A planning application by Hampshire Pension Fund for 195 flats at the Nuffield Glasgow West End fitness and wellbeing facility on Minerva Way has been approved.
There will be a mixture of one, two and three-bedroom flats in buildings ranging from five to seven floors.
Sixteen objections were received including from building tenant Nuffield Health. Its general manager wrote: “Our health and wellbeing facility is an integral part of promoting activity amongst families in Glasgow and should not be demolished for yet more flats.
“Not only this but we are an employer of over 70 members of staff from around the local community and in these difficult times, further redundancies cannot be something that is in the best interest of Glasgow.”
City officials had recommended approval and Glasgow’s planning committee backed the plan today.
A report by planners stated: “The [applicant] has highlighted that there is another gym on Finnieston Street, less than 400 metres from this site (which is also operated by Nuffield Health) that provides the same facilities and is more easily accessible than the application site in the sense that it is located within the adopted road network and is more accessible in sustainable travel terms (both closer to a primary bus corridor and nearer exhibition centre station).
“Given that there is a similar facility less than 400 metres away…and considering that this scheme could deliver over 500 square metres of local children’s play in a location where such facilities are really needed, it is considered that the loss of the existing community facility can be justified in this instance.
“In terms of the contribution the existing gym building and associated surface car park make to the character of Finnieston, it is considered that its design, materiality and layout is inappropriate to the emerging residential environment and built form in this location.”
The existing building was constructed in 1986 and, up until the late 1990s, was The Summit Centre, a private ice rink used for curling, hockey and skating which was closed for structural and operational reasons in May 1998.
A statement included with planning application explained: “The site currently comprises the semi-industrial building housing the gym, in one corner, with the majority of the site being exposed Tarmac area.
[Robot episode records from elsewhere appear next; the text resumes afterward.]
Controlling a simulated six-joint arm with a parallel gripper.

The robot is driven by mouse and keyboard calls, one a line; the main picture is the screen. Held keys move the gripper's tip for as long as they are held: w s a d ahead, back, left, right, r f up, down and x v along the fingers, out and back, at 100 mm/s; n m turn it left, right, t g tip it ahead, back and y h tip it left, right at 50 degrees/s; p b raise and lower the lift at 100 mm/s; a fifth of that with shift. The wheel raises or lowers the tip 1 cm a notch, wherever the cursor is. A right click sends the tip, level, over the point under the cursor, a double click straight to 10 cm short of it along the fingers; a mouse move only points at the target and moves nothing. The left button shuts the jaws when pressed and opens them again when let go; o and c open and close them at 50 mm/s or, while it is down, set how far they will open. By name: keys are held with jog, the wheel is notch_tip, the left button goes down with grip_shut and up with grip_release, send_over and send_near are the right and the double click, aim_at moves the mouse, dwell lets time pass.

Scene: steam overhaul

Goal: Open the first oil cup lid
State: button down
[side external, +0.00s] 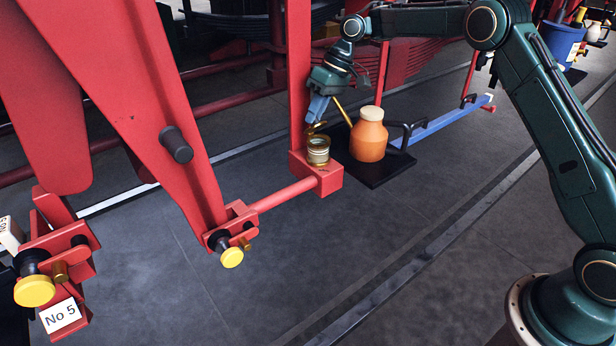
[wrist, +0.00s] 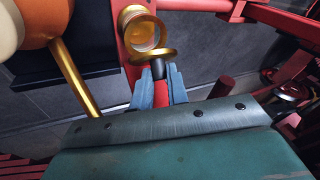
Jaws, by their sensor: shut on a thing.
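The brass oil cup (side external: 318,152) sits on the red block at the foot of a red upright post. Its round mouth shows uncovered in the wrist view (wrist: 143,34). The brass lid (side external: 315,127) is tilted up at the cup's rim; in the wrist view it shows nearly edge-on (wrist: 153,55). My gripper (side external: 315,119) comes down from above with its blue fingers at the lid.
An orange jar (side external: 369,138) with a cream cap stands on a black plate (side external: 382,175) just right of the cup. A thin brass spout (wrist: 75,80) slants beside my fingers. A red rod (side external: 285,194) runs left from the block. Open grey floor lies in front.

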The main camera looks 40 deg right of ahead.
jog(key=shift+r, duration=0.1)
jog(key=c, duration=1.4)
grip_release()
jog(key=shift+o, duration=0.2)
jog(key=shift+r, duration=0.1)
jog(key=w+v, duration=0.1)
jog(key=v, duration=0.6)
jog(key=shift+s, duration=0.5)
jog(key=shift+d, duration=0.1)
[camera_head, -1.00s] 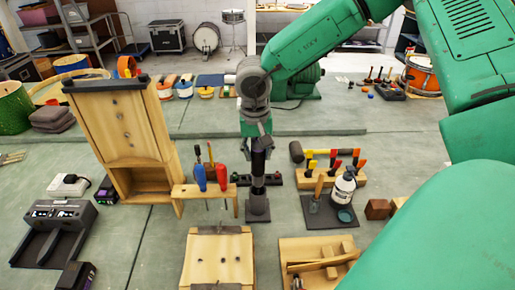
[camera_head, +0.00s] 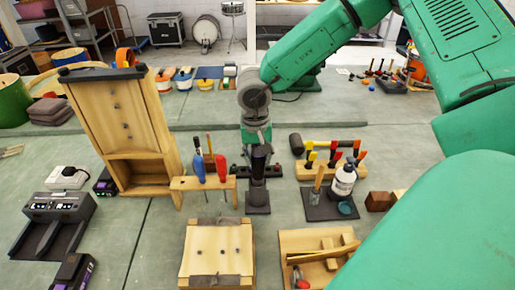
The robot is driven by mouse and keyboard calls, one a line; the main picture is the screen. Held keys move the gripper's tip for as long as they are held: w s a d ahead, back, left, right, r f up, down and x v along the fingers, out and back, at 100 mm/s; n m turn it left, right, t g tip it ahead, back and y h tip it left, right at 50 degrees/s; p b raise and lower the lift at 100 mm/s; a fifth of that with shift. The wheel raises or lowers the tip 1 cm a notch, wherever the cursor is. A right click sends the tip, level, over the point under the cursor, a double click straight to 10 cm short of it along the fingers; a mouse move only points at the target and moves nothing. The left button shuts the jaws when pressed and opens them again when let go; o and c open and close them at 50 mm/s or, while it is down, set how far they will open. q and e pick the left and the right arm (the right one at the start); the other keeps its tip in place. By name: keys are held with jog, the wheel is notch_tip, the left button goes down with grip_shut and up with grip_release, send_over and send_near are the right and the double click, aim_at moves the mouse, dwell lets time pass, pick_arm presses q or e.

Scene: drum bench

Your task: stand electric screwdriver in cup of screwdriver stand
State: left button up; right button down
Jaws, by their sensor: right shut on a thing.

“The proposal looks to connect the existing development of Admirals Gate with the emerging Drum residential development, connecting and completing this new residential quarter with a clear street pattern and sense of enclosure.
“The proposal comprises three buildings. A courtyard building and two freestanding island buildings. The courtyard building is of a tenement scale and proportion, predominantly five storeys.
“The freestanding island buildings are linked with a semi-private landscaped entrance courtyard and private amenity space. These twinned buildings look out towards the SECC and allow views through for those on the new street.
“They are raised a further storey above the courtyard building repeating the height of the adjacent Drum island building.”
The statement continued: “In line with the council’s strategy for housing delivery, the proposed development will provide residential development in a sustainable, accessible and sought-after residential location.”
There would be 37 one-bedroom, 140 two-bedroom and 18 three-bedroom flats. Each would have a sheltered recessed balcony and all would be fully accessible via lift.
The courtyard will enclose a large private landscaped amenity space, accessible to all residents, and there will be a further public amenity space next to the island buildings, separating these from Admirals Gate.